Photographs: Together & Alone
by Karlheinz Weinberger
Edited by Ben Estes
Introduction by Collier Schorr
Photographs: Together & Alone presents a landmark entry in the lifework of Zürich photographer Karlheinz Weinberger (1921-2006), containing over 200 never-before-published vintage photographic prints that were re-discovered in 2017. Edited by Ben Estes, this unique collection pairs images of Weinberger’s most famous subjects, the “Halbstarke,” a loosely organized group of Swiss “rebels” in the late 1950s and early 1960s, carousing at local carnivals and on a camping trip, with a much more private side of Weinberger’s oeuvre: solo portraits of men from the late 1950s through the mid-1970s whom he invited into his makeshift studio in the rooms of the apartment he shared with his mother.

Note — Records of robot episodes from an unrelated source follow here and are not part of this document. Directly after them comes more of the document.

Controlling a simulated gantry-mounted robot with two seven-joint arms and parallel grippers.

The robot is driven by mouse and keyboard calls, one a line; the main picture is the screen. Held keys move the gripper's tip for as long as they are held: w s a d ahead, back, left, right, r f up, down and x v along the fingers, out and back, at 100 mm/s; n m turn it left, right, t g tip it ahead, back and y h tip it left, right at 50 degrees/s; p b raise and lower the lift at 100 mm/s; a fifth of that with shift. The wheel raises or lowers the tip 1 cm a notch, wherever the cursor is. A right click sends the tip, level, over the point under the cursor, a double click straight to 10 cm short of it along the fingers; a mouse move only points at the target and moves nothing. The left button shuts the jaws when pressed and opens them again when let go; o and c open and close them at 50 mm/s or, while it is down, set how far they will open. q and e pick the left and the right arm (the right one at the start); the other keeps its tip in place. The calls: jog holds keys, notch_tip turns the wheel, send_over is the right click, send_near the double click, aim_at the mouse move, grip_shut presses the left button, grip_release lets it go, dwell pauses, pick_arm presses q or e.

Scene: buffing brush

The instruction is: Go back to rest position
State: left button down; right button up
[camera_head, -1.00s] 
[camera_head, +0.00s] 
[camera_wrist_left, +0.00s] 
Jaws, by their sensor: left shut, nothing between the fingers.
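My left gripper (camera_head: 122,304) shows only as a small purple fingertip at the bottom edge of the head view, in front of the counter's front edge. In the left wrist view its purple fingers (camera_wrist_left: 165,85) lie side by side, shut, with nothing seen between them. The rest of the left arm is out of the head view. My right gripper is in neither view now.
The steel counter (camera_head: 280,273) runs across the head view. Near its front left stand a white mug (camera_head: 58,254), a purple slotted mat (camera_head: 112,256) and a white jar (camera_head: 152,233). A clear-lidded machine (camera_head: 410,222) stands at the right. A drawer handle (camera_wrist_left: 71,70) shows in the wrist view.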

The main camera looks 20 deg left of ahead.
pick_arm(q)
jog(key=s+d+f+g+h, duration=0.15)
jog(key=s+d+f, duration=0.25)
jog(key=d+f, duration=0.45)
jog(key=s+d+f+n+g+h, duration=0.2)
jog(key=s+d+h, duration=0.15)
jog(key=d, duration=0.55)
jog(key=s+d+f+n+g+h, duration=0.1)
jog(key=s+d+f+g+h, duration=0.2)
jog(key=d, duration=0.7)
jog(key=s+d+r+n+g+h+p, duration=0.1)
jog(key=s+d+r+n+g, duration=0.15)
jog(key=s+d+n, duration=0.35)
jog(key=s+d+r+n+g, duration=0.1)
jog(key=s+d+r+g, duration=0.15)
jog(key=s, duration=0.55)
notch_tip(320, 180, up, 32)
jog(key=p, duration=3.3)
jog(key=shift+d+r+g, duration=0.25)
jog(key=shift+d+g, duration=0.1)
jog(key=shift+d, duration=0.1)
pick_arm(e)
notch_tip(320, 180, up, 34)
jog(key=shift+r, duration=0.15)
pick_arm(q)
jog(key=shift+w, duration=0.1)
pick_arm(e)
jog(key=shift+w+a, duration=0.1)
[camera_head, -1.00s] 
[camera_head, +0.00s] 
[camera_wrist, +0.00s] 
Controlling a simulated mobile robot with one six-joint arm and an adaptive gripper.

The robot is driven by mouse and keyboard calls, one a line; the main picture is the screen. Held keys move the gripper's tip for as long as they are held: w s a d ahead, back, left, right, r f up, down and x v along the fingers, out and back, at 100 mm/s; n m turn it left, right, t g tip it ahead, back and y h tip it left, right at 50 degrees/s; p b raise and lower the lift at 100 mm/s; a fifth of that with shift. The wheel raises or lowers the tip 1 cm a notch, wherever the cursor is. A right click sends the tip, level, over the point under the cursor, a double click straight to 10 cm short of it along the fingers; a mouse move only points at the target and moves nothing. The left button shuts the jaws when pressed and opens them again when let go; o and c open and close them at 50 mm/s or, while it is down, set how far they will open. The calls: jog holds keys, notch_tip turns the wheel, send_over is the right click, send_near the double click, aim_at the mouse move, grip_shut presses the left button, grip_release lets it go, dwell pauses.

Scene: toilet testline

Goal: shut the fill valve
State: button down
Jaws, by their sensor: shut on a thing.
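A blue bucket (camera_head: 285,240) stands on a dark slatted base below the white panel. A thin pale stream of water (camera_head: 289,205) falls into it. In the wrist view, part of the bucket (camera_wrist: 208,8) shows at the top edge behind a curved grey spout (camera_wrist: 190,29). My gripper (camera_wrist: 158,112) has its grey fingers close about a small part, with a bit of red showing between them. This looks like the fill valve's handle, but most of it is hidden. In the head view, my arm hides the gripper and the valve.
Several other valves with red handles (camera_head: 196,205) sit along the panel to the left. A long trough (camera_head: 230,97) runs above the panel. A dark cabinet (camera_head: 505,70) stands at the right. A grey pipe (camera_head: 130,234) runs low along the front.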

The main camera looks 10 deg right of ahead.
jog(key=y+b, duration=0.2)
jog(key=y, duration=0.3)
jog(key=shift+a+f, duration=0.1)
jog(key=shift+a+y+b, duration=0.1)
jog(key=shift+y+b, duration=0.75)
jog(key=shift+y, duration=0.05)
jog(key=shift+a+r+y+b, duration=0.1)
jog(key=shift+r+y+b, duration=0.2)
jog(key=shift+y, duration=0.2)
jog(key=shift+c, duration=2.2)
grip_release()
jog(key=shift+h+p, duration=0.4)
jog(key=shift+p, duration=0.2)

The men in these portraits—construction workers, street vendors, bicycle messengers, outsiders—span a spectrum of fully clothed, arms-crossed poses to campy and flirtatious, fully nude and reclined, while others mimic art historical postures. All of these images, though, reveal a palpable sense of tenderness between photographer and subject, revealing an expansive and uncritical take on the male form in an era when being photographed wasn’t such a casual, ubiquitous record as it is today. Though not a professional photographer—he worked as a warehouse stock manager—Weinberger captured his subjects with a distinctly gay male gaze, both carnal and artistic, and this collection is certain to earn his work a larger following and appreciation.
Delicately planted between tenderness and artifice, Weinberger’s work revisits the pact between the viewer and the viewed—between the roving, lustful eyeball and the thing it tries to trap. What emerges are these intrepid pictures of male confidence, vanity, weakness, perplexity, helpless prettiness, and trembling self-assertion. This is a moving book. -Tobi Haslett
At the dawn of youth culture, various Swiss teenagers make cargo-cult approximations of American outlaw style. Later they go and pull down their trousers. All of this is recorded by the most sincere kind of collector, the erotically-invested loner for whom no division exists between experience and memory. -Luc Sante
Casual and formal, foreign and familiar, Together and Alone feels like a perfect walk through Karlheinz Weinberger’s incredibly rich archive. -Jordan Weitzman
For most of his adult life, Karlheinz Weinberger (1921-2006) worked in the warehouse department of the Siemens factory in Zurich, Switzerland. On the weekends, he escaped his job’s monotony by immersing himself in photography. Self-taught, Weinberger rarely exhibited his photographs until his “discovery” during the final years of his life. Since then, his work has been the focus of exhibitions in Europe and the United States.